*RECORDS SHOWN*:
# # # # #
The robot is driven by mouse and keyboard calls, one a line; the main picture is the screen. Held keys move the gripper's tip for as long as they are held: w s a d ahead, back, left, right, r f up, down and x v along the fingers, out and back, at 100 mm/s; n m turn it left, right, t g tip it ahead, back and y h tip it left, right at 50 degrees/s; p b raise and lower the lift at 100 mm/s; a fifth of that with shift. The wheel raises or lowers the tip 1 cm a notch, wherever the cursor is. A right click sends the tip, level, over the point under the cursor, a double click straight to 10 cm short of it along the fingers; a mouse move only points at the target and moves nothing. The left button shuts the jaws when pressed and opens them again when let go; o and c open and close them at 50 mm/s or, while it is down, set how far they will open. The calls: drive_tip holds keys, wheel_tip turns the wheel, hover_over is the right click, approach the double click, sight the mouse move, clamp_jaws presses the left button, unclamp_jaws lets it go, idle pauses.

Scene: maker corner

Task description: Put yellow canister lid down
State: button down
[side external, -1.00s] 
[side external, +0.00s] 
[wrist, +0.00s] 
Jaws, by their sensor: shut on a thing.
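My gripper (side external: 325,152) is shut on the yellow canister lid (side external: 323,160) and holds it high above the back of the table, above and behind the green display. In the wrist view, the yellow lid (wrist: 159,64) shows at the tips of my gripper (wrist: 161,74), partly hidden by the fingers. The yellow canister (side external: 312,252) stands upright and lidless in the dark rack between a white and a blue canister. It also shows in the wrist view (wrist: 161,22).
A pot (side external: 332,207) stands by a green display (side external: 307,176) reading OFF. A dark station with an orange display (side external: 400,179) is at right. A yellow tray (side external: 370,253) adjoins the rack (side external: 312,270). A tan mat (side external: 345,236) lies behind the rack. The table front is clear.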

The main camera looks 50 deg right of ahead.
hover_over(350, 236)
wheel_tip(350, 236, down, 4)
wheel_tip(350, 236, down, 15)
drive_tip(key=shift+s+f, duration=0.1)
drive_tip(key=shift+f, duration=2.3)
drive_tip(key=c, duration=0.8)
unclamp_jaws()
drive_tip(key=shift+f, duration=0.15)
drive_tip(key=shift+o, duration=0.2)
# # # # #
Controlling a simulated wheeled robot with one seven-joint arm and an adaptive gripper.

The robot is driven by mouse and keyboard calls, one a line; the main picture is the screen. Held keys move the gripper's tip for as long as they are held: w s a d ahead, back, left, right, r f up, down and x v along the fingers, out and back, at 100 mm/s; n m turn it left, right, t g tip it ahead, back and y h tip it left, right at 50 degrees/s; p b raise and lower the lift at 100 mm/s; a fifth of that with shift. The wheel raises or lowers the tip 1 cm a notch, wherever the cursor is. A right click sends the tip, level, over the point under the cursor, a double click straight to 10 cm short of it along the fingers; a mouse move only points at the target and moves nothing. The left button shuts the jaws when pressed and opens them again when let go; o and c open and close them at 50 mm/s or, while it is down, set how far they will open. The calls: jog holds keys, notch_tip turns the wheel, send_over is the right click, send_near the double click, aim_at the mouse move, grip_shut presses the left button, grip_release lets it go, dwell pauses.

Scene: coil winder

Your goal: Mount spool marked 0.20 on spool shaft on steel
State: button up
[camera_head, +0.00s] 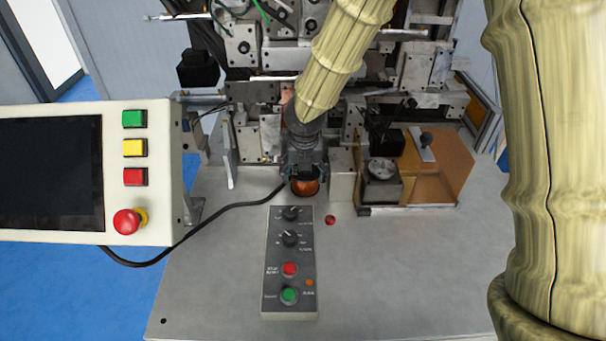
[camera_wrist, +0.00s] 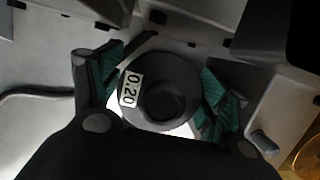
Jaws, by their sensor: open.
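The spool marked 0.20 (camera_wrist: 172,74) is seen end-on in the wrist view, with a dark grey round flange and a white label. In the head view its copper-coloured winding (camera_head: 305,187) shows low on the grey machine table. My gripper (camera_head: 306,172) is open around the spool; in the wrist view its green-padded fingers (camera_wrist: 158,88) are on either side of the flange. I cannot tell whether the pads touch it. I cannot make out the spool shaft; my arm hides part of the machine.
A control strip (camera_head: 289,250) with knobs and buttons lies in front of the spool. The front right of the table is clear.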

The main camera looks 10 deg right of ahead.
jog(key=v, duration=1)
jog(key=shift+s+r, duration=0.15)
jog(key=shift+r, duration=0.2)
# # # # #
Across the material above, how many lines include the string "Scene"? Only the number is wanted.

2